Short task
Take the line that contains "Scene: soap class" as the first line and the final line of the records as the last; return exactly those lines and the lines between.

* Begin Provided data *

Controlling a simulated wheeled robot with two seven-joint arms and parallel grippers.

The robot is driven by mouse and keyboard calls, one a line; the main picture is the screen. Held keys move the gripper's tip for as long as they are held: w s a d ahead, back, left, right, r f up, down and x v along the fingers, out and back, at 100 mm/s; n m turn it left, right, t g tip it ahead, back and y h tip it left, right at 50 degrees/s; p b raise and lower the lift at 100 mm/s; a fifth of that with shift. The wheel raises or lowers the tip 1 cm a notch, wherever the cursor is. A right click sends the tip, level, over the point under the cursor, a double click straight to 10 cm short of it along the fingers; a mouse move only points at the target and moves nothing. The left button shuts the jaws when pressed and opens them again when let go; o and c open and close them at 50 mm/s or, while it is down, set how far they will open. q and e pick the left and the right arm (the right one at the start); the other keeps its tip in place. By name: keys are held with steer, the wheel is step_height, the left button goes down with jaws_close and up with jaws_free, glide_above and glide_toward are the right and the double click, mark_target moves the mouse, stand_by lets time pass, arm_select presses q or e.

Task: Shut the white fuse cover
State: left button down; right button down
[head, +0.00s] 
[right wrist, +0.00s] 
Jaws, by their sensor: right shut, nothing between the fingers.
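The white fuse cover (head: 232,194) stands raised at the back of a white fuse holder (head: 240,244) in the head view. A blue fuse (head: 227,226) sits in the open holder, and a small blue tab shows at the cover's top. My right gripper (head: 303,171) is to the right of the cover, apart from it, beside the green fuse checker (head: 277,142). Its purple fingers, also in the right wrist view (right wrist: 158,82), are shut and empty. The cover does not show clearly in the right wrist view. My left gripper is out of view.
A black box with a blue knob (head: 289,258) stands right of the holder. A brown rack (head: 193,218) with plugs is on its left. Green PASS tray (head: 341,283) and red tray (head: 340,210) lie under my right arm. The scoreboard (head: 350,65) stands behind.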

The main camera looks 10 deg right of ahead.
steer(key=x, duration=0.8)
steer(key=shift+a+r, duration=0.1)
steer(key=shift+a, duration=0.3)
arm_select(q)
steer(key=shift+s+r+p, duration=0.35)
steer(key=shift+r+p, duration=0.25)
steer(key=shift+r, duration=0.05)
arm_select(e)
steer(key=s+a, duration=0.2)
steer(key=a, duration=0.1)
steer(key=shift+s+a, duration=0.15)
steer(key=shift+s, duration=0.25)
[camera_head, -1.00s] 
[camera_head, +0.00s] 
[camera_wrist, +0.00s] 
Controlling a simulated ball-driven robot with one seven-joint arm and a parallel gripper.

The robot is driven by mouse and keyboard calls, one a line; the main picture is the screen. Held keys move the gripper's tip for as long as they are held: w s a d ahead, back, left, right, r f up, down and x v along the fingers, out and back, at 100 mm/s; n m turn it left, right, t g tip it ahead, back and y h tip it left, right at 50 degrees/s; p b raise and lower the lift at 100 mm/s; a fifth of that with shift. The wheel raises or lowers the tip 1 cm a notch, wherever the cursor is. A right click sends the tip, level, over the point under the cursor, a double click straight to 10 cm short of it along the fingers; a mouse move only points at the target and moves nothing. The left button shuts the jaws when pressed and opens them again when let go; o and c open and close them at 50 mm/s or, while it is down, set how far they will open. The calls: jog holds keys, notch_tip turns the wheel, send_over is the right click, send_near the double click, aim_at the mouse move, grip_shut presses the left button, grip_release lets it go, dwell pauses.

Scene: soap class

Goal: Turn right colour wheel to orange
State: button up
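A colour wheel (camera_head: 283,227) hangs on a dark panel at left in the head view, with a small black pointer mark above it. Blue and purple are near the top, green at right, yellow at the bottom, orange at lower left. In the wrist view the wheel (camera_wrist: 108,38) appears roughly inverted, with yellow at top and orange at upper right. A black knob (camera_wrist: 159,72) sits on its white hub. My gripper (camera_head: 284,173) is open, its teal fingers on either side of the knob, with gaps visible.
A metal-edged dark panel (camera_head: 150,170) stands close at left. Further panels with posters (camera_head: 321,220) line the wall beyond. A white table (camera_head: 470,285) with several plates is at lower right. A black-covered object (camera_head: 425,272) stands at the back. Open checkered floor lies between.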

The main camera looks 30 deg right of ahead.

* End Provided data *

Exercise output
Scene: soap class

Goal: Turn right colour wheel to orange
State: button up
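A colour wheel (camera_head: 283,227) hangs on a dark panel at left in the head view, with a small black pointer mark above it. Blue and purple are near the top, green at right, yellow at the bottom, orange at lower left. In the wrist view the wheel (camera_wrist: 108,38) appears roughly inverted, with yellow at top and orange at upper right. A black knob (camera_wrist: 159,72) sits on its white hub. My gripper (camera_head: 284,173) is open, its teal fingers on either side of the knob, with gaps visible.
A metal-edged dark panel (camera_head: 150,170) stands close at left. Further panels with posters (camera_head: 321,220) line the wall beyond. A white table (camera_head: 470,285) with several plates is at lower right. A black-covered object (camera_head: 425,272) stands at the back. Open checkered floor lies between.

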The main camera looks 30 deg right of ahead.

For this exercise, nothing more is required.